WHAT YOU HAVE TO DO.
Lines from the one containing "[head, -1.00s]" to the one containing "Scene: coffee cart", both lines included, are to be extracted exactly from the data below; pictures are excluded.

═══ SUPPLIED ENTRIES ═══

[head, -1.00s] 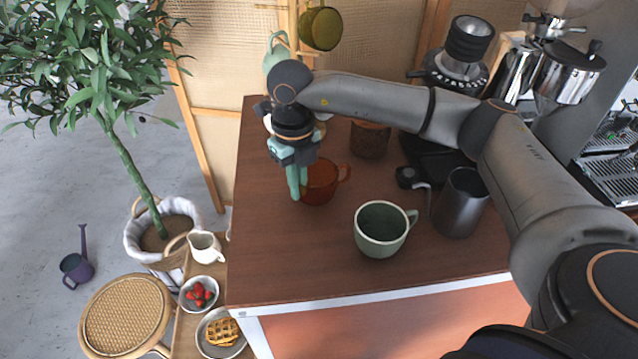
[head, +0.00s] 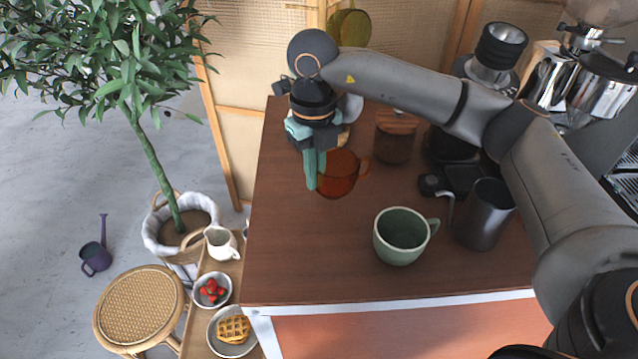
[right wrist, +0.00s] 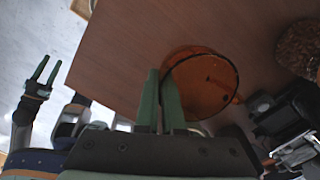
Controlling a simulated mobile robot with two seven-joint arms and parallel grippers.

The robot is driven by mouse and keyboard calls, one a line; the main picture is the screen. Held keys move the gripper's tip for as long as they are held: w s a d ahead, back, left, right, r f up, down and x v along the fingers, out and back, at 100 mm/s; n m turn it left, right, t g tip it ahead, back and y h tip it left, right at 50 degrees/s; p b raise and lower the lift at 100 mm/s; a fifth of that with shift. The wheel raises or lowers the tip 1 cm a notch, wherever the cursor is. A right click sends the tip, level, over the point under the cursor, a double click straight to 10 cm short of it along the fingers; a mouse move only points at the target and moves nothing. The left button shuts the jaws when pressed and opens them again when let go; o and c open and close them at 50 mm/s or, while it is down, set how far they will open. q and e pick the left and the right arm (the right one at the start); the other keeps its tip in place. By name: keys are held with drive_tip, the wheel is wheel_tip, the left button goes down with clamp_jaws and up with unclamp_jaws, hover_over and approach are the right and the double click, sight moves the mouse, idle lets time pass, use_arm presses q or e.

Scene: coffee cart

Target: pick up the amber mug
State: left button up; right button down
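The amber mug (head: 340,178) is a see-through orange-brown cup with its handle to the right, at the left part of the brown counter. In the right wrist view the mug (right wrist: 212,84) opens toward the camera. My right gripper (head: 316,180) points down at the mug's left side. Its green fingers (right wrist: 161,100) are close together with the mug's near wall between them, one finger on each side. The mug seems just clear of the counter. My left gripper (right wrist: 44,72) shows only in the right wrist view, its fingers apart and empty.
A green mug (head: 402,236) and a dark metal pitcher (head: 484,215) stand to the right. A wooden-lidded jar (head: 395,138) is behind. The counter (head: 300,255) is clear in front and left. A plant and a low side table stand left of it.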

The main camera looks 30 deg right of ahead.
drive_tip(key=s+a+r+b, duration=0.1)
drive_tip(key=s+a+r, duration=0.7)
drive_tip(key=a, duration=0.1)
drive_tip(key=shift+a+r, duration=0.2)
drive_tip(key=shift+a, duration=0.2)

═══
═══ SUPPLIED ENTRIES ═══

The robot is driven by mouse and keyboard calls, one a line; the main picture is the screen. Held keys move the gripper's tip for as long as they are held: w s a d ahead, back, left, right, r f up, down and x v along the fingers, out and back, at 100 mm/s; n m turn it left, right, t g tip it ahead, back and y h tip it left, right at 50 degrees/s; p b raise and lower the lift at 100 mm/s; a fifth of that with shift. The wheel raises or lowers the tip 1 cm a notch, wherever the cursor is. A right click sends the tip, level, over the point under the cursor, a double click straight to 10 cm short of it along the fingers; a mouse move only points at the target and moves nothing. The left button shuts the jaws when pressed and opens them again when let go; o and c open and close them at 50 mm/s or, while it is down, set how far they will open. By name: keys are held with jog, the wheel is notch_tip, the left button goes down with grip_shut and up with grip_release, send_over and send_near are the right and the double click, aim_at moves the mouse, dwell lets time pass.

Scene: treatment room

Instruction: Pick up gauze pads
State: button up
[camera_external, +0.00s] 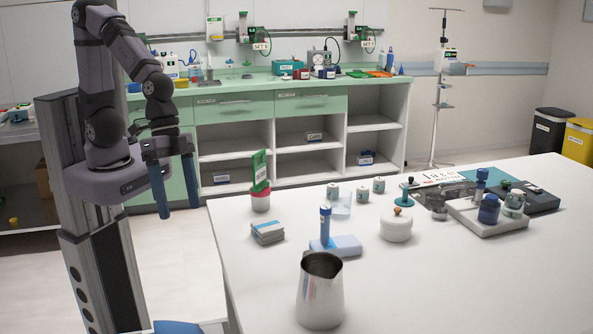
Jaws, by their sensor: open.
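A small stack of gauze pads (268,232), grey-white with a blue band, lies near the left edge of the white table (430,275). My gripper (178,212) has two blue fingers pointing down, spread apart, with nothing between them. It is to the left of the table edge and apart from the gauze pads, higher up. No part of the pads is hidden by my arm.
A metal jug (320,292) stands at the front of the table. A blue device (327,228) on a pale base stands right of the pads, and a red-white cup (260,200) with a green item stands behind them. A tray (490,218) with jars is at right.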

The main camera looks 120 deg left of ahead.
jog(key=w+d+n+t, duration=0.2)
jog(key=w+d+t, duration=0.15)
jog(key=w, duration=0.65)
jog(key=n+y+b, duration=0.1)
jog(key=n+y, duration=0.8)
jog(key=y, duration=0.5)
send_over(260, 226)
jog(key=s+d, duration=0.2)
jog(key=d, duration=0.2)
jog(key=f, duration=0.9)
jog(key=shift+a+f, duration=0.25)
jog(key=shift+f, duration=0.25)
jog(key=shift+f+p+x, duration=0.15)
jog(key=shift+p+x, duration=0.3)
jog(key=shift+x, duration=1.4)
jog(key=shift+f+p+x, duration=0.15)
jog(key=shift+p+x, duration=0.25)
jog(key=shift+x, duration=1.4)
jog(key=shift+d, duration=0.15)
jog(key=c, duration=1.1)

═══
═══ SUPPLIED ENTRIES ═══

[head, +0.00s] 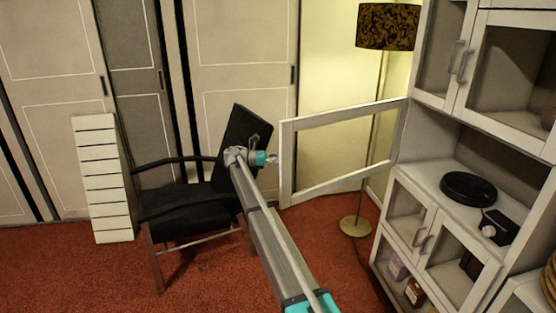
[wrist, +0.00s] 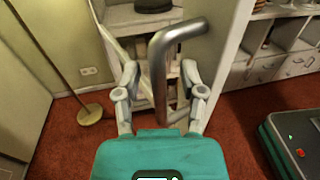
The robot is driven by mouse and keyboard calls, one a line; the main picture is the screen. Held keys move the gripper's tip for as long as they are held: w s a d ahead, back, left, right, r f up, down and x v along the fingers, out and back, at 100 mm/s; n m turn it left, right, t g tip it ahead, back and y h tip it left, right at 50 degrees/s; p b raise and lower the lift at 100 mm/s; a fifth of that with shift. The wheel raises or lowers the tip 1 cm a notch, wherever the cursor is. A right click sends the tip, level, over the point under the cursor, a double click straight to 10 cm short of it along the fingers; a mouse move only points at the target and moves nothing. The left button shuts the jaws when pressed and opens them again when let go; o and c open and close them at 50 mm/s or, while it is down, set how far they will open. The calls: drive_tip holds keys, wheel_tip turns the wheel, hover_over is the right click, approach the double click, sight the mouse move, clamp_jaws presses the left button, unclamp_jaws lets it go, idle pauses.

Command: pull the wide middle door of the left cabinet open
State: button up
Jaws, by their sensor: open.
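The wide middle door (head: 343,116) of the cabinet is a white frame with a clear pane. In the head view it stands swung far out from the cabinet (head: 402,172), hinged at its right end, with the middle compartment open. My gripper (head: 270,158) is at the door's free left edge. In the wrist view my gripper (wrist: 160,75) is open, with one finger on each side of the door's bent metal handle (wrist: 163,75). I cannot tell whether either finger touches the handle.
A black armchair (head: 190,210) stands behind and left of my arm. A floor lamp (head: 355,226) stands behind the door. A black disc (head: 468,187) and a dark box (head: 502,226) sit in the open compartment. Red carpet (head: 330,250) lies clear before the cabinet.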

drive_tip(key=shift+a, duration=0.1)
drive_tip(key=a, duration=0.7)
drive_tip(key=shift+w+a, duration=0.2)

═══

FINAL ANSWER.
[head, -1.00s] 
[head, +0.00s] 
[right wrist, +0.00s] 
Controlling a simulated mobile robot with two seven-joint arms and parallel grippers.

The robot is driven by mouse and keyboard calls, one a line; the main picture is the screen. Held keys move the gripper's tip for as long as they are held: w s a d ahead, back, left, right, r f up, down and x v along the fingers, out and back, at 100 mm/s; n m turn it left, right, t g tip it ahead, back and y h tip it left, right at 50 degrees/s; p b raise and lower the lift at 100 mm/s; a fifth of that with shift. The wheel raises or lowers the tip 1 cm a notch, wherever the cursor is. A right click sends the tip, level, over the point under the cursor, a double click straight to 10 cm short of it along the fingers; a mouse move only points at the target and moves nothing. The left button shuts the jaws when pressed and opens them again when let go; o and c open and close them at 50 mm/s or, while it is down, set how far they will open. q and e pick the left and the right arm (the right one at the start); the other keeps its tip in place. By name: keys are held with drive_tip, the wheel is wheel_tip, the left button goes down with clamp_jaws and up with unclamp_jaws, hover_over and approach are the right and the double click, sight moves the mouse, idle lets time pass, use_arm presses q or e.

Scene: coffee cart

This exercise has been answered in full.